History in black, white

Slavery and separation part of local heritage

Slavery and separation part of local heritage

February 03, 2003|by ANDREA ROWLAND

Blacks in Washington County share a local history rooted along a less-than-one-quarter-mile stretch in downtown Hagerstown. Jonathan Street has housed, fed, entertained - and sometimes frightened - many of its black residents for more than two centuries.

Jonathan Street is so named only through the black district. The street is mostly white on each end, where it's known as Summit Avenue to the south and Forest Drive to the north. That is a point of contention among those who believe this makes it easy for the city to profile a Jonathan Street address as a black address.

The three predominantly black blocks sandwiched between Summit Avenue and Forest Drive once housed the county jail that held ne'er-do-wells and fugitive slaves waiting to be freed, reclaimed or sold on the nearby auction block. Jonathan Street was a settling place for free blacks in the county and the site of their first churches, city homes and businesses.


Until the 1960s, common practice prevented members of Hagerstown's black community from leaving Jonathan Street.

Black history files at the Washington County Historical Society include a recent comprehensive study of the area called the "Heritage Preservation Project." The study includes census data and historical, social, educational, religious, economic and architectural information about the area's first black community.

The City of Hagerstown in 2002 commissioned the study to help preserve an often overlooked slice of county history, City Planning Director Kathleen Maher said.

Settlers arrive

Local black history most likely dates to the mid-1700s, when European American settlers brought their slaves to Washington County. By 1790, Washington County's nearly 16,000 residents included 64 free blacks and almost 1,300 slaves - half the number of enslaved persons in neighboring Frederick County - while the state's slave population totaled about 103,000, according to the first American census.

Washington County landowner John Barnes in 1790 boasted the highest number of slaves at 75. The county's slave and white populations continued to climb in tandem into the first quarter of the 18th century, peaking at more than 3,200 slaves in 1820, but whites in Washington County still ranked low statewide in slave ownership.

Prince George's and Anne Arundel counties each counted more than 10,000 slaves, according to 1820 census figures.

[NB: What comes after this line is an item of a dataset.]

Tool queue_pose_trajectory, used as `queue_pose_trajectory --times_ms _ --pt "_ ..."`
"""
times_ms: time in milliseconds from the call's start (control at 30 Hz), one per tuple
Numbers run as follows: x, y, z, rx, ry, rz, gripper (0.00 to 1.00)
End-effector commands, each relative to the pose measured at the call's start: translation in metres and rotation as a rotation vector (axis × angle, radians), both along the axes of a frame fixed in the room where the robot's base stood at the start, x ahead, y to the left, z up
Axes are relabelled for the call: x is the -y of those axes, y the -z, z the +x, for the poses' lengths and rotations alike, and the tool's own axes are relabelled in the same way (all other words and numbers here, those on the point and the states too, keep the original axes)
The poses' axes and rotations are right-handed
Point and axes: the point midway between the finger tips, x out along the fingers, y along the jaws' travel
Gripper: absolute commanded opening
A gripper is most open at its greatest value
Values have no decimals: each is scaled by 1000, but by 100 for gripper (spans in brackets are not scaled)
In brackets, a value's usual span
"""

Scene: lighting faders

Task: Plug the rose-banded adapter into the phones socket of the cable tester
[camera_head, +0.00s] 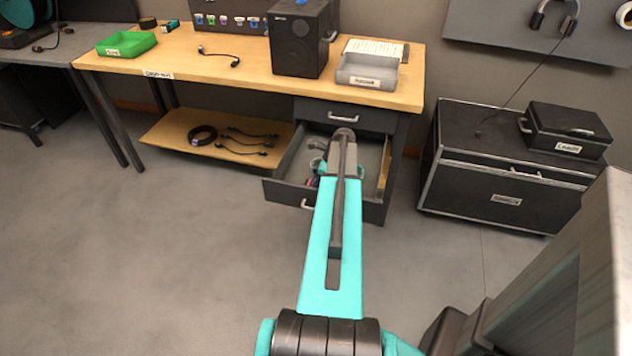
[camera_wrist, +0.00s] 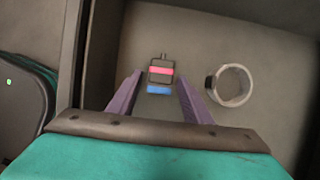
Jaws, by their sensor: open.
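In the wrist view a small dark adapter with a rose band (camera_wrist: 161,71) lies on the drawer floor, its thin plug tip pointing up the picture. A blue band (camera_wrist: 158,90) shows just below it; I cannot tell if it is on the same piece. My gripper (camera_wrist: 160,76) is open, its purple fingers on either side of the adapter. I cannot tell if they touch it. In the head view my arm hides most of the gripper inside the open drawer (camera_head: 283,190). I cannot pick out the cable tester or its phones socket for certain.
A pale ring (camera_wrist: 231,85) lies right of the adapter. The drawer wall (camera_wrist: 88,55) is close on the left. On the workbench (camera_head: 190,62) stand a black speaker-like box (camera_head: 298,42), a grey tray (camera_head: 368,70) and a green tray (camera_head: 126,45). A dark panel (camera_head: 230,16) with coloured fittings stands behind.

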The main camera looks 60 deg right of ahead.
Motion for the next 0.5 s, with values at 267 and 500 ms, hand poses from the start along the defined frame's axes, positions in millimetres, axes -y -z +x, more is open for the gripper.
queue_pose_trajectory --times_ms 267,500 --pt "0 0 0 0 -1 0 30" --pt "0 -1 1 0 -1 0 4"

Only about 11 percent of white Washington Countians could afford to own slaves, according to the "Heritage Preservation Project." The area's large German population tended to avoid slave ownership, and a great number of slaves weren't needed to work on the county's proliferation of small, owner-occupied farms

Quakers and Methodists led anti-slavery movements in Washington County, but the area was far from a safe haven for escaping slaves. The county's border-state location attracted slaves fleeing to the north through neighboring Pennsylvania's many Underground Railroad stops.

Although there are no documented Underground Railroad stops in Washington County, "Big Sam" Williams, a free black who owned a farm on the Potomac River at Four Locks, was known for helping escaping slaves across the waterway in the mid-19th century. (Williams' son, Nathan, and his family farmed Fort Frederick - now a state park - from 1857 to 1911.)

Washington County's roads were patrolled for escaping slaves, and blacks caught without documentation were held at the county jail on Jonathan Street until their status was resolved.

Racial constraints

Racial constraints tightened after a Virginia slave rebellion in 1831. The Maryland General Assembly passed legislation that reduced blacks' access to religion, education and jobs. Black farmers needed special licenses to sell their goods, and free blacks were discouraged from returning to the state, according to information at the Washington County Historical Society.

Maryland even dedicated state funds to return free blacks to Africa. In 1833, 19 free blacks from Frederick and Washington counties were sent to Liberia.

In Hagerstown, blacks were not allowed to gather in such public places as the Market House.

As a gateway to the North, Hagerstown beckoned slave catchers and traders. Slave markets were found in Sharpsburg and Beaver Creek, on Jonathan Street and in front of the courthouse in Hagerstown.

The possibility of being shipped to the South's brutal cotton fields so terrified some local slaves they mutilated themselves to discourage buyers. The fear of going south prompted a slave woman owned by Susan Gray of Boonsboro to cut off her left hand with an ax in 1906, according to historical documents.

Two black churches were established on and near Jonathan Street - Asbury United Methodist Church in 1818 and Ebenezer African Methodist Episcopal in 1838 - as free blacks continued to settle in the area. The county's black population of about 4,130 included more than 1,500 freedmen by 1840, according to census data.